**Record set**
----

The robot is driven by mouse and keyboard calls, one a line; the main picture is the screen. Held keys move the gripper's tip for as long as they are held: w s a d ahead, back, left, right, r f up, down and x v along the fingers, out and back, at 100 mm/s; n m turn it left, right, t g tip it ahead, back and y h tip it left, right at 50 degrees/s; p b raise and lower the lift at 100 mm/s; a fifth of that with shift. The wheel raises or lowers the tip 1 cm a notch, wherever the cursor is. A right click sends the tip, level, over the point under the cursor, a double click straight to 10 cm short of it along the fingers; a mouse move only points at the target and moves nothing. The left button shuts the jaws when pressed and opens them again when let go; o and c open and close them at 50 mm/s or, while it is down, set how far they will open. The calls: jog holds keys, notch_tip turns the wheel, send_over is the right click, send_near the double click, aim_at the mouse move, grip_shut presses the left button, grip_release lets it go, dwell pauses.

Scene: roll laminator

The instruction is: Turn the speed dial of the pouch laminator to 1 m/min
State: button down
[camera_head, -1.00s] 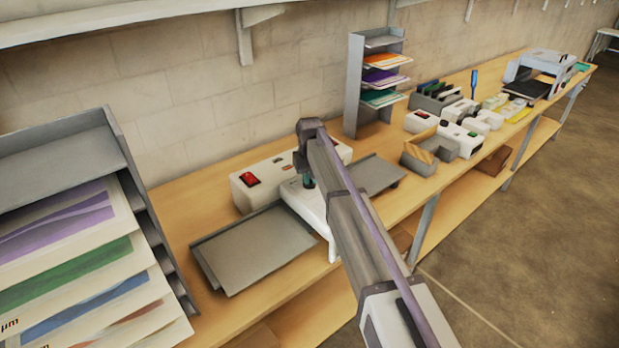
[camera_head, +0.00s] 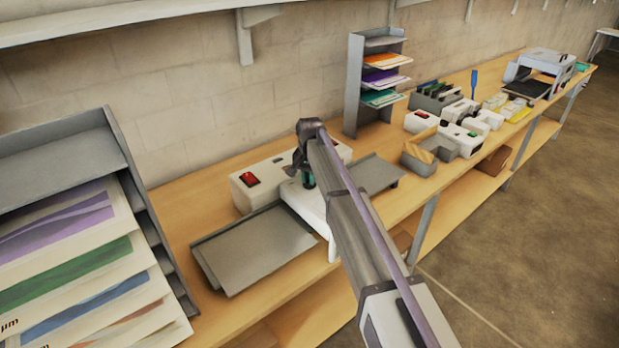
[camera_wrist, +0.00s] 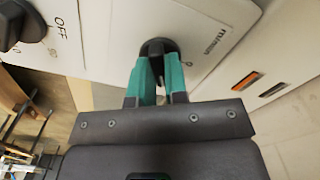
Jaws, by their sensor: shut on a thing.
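The pouch laminator (camera_head: 246,189) is a white machine on the bench with a red switch at its left end; my arm hides much of its front in the head view. In the wrist view, its white panel (camera_wrist: 110,30) carries a black dial (camera_wrist: 158,47) beside small print that seems to read m/min. My gripper (camera_wrist: 158,68) has green fingers shut on this dial, one on each side. The dial's pointer and setting are hidden. A second black knob (camera_wrist: 18,24), with OFF printed beside it, stands at the upper left, clear of the fingers.
Grey trays lie left (camera_head: 255,247) and right (camera_head: 368,174) of the laminator. A grey sheet rack (camera_head: 125,150) stands at the near left, and another rack (camera_head: 353,88) behind. An orange and a dark indicator (camera_wrist: 245,82) show on the panel.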

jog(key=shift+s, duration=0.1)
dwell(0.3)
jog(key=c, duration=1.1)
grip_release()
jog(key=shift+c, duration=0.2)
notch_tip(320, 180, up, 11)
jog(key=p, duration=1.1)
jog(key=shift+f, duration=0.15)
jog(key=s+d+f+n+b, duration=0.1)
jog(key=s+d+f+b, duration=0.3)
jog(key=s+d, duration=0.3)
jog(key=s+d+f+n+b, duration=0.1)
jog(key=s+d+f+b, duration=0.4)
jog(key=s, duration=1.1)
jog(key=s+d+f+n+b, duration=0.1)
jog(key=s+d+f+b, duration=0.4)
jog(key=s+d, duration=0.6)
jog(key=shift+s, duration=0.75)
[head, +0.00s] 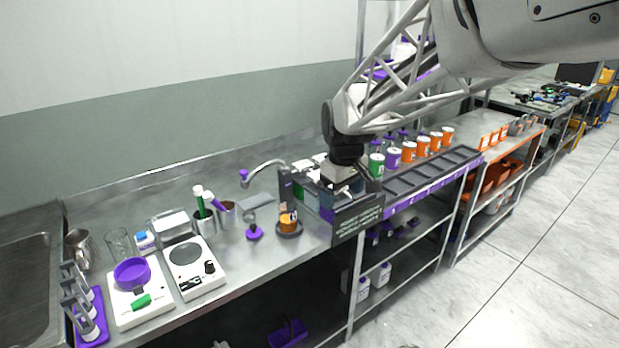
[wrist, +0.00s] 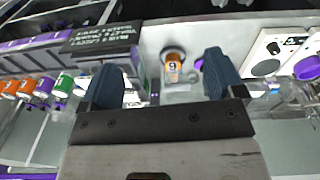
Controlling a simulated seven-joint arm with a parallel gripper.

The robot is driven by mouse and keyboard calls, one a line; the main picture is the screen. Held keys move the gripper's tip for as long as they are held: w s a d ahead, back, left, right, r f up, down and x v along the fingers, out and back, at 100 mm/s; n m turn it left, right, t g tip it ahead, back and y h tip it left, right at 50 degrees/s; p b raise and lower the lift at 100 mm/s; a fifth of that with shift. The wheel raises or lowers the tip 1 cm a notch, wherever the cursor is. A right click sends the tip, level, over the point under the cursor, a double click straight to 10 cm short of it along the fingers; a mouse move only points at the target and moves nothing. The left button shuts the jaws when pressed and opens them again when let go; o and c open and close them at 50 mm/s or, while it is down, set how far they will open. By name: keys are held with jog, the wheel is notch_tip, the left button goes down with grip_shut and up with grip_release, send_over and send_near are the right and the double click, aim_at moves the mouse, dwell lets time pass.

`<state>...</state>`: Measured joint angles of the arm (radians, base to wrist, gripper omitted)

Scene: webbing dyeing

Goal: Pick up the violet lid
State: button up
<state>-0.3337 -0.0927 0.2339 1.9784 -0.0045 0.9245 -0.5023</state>
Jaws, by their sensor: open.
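A small flat violet piece (head: 254,234), which looks like the violet lid, lies on the steel bench left of the orange jar. In the wrist view a bit of violet (wrist: 199,65) shows just beside the right finger, which hides part of it. My gripper (head: 341,192) is above the bench near the dark sign, right of the lid and apart from it. In the wrist view the two blue-grey fingers (wrist: 163,80) are spread wide with nothing held between them.
The orange jar (head: 288,221) stands on a dark round base. A violet bowl (head: 132,271) sits on a white scale at left, beside another white device (head: 194,267). A dark sign (head: 357,222) stands at the bench front. Several orange-and-white jars (head: 422,146) line the back right.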

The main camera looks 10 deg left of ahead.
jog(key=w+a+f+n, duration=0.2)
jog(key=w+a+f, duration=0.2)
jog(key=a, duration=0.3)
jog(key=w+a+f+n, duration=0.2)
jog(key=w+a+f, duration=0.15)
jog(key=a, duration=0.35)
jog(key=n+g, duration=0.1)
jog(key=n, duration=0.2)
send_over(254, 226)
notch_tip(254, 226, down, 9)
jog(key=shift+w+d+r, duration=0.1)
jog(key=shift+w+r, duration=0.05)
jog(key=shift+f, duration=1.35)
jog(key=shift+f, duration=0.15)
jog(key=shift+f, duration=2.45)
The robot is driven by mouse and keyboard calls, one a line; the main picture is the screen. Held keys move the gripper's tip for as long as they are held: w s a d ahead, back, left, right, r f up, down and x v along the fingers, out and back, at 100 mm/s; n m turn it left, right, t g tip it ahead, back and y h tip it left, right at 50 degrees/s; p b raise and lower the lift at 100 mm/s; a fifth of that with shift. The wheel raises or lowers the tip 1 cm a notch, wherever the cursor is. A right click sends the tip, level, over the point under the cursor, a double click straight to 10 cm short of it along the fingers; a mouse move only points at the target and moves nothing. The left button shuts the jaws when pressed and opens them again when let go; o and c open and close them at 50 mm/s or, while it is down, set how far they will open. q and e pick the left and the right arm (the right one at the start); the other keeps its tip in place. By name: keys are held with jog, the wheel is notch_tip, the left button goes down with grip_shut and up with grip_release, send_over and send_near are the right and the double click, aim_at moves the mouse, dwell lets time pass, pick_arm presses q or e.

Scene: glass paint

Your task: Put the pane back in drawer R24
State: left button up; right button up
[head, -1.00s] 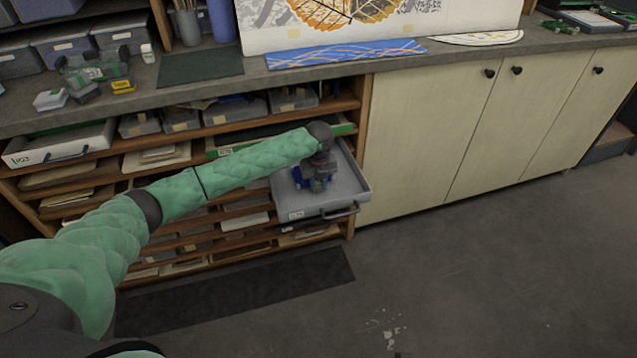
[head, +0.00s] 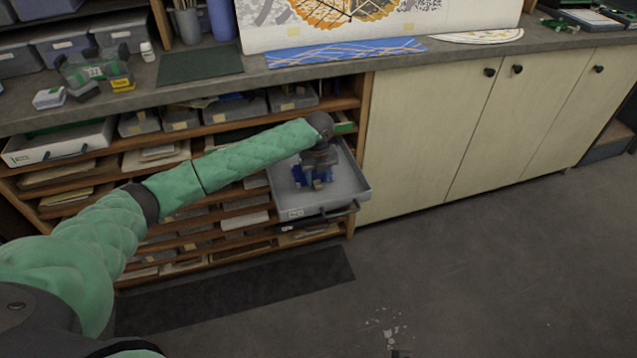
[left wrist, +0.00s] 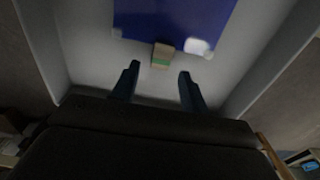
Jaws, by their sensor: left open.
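An open grey drawer (head: 345,190) is pulled out of the rack, with a small white label on its front that I cannot read surely. A blue pane lies in it; in the left wrist view the pane (left wrist: 175,18) is flat on the drawer floor, and in the head view it is mostly hidden by my gripper. My left gripper (head: 314,182) points down into the drawer. In the left wrist view its fingers (left wrist: 157,85) are apart and empty, with a small tan and green block (left wrist: 163,54) at the pane's edge just beyond them. My right gripper is out of view.
Another drawer (head: 60,150) is partly out at the left of the rack. The worktop above holds a blue patterned strip (head: 345,53), a dark green mat (head: 200,66) and small boxes. Cream cupboards (head: 430,130) stand to the right; the floor ahead is clear.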

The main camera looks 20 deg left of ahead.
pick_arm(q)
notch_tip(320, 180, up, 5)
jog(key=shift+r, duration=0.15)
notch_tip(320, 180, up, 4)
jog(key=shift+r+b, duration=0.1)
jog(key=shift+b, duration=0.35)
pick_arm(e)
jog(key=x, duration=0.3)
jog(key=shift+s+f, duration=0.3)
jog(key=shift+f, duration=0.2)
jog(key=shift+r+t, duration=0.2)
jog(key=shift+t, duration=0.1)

----

**Work required**
Among the records above, extract exactly the lines from the line with "Goal: Pick up the violet lid" to the line with "<state>-0.3337 -0.0927 0.2339", both lines included, and leave out the rest.

**Worked solution**
Goal: Pick up the violet lid
State: button up
<state>-0.3337 -0.0927 0.2339 1.9784 -0.0045 0.9245 -0.5023</state>

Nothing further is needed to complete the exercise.